Gather the lines from the material that contain "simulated".

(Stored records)

________________________________________

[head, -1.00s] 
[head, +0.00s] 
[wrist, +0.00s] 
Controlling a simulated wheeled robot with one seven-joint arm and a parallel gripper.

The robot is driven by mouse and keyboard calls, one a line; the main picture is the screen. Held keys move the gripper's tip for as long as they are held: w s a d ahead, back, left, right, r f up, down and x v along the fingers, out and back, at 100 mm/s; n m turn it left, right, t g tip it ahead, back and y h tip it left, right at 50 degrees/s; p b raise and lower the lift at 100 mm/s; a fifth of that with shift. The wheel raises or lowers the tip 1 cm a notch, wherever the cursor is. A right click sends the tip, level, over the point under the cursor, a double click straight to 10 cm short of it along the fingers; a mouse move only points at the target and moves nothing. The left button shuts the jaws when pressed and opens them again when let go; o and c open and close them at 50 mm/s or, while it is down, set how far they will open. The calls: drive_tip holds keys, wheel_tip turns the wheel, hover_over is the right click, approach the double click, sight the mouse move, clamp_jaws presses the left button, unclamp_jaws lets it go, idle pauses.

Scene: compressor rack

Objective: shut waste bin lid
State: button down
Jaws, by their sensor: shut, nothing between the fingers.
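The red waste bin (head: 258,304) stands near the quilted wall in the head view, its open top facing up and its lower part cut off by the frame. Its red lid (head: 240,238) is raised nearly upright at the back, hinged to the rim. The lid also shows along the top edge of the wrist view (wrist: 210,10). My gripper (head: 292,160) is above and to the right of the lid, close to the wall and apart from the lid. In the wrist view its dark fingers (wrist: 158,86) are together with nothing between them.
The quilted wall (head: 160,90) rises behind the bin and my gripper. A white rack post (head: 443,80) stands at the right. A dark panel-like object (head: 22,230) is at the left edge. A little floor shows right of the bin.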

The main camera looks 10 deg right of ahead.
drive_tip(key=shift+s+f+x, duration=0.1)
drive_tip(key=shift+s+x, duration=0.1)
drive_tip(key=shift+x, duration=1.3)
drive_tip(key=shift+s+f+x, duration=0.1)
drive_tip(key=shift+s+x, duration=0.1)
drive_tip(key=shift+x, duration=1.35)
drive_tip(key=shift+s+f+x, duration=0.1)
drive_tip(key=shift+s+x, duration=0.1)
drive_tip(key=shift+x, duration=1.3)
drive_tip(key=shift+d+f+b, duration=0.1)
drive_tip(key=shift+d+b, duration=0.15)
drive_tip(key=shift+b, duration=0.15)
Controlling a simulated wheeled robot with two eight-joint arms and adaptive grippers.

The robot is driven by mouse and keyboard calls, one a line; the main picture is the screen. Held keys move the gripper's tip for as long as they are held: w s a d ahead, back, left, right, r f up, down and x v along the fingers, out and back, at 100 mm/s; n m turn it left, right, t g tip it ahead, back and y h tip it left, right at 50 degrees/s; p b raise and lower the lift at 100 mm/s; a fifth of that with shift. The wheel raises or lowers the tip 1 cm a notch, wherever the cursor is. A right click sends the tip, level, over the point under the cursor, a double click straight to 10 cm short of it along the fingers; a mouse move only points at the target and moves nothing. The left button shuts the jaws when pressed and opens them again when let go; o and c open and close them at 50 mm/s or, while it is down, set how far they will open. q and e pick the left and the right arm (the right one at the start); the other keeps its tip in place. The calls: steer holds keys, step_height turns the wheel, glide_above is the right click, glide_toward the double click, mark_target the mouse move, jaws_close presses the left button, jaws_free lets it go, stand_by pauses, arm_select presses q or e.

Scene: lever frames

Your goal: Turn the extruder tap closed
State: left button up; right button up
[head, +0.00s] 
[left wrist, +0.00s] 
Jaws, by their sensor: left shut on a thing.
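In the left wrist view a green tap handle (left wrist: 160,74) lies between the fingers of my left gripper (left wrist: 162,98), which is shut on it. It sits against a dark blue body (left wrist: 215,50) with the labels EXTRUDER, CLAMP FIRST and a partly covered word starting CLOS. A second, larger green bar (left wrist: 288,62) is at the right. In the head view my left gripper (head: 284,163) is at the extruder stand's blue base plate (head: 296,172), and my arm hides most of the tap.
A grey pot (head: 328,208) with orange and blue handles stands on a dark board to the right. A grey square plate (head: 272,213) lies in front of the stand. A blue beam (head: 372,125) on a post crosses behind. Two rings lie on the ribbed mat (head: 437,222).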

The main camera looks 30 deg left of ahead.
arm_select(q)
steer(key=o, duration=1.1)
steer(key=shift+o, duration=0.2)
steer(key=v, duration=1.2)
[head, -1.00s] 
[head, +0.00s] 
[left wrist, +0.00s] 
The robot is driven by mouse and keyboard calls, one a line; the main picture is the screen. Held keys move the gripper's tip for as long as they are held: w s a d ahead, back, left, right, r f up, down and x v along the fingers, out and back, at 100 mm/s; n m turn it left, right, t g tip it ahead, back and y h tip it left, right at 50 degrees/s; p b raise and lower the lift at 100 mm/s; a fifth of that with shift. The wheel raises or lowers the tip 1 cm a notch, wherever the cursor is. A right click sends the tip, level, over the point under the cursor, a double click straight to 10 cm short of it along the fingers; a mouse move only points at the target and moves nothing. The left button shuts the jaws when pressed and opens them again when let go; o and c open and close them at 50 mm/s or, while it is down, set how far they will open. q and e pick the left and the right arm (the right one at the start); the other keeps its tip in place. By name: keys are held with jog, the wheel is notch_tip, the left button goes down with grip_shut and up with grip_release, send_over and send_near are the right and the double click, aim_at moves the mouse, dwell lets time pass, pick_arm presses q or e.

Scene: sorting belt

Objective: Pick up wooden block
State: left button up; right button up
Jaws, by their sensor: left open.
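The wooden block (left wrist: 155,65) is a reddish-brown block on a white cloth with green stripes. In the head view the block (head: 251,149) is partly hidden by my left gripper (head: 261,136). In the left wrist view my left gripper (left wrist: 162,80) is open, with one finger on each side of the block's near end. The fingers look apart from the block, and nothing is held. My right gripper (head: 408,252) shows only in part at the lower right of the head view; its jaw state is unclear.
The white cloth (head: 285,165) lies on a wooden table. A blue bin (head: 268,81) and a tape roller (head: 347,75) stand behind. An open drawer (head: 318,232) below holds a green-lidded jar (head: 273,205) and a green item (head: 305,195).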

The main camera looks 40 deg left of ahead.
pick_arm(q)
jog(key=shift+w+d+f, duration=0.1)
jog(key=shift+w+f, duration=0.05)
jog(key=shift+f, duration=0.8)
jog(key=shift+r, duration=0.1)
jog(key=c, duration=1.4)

________________________________________

# [Answer to this exercise]
Controlling a simulated wheeled robot with one seven-joint arm and a parallel gripper.
Controlling a simulated wheeled robot with two eight-joint arms and adaptive grippers.

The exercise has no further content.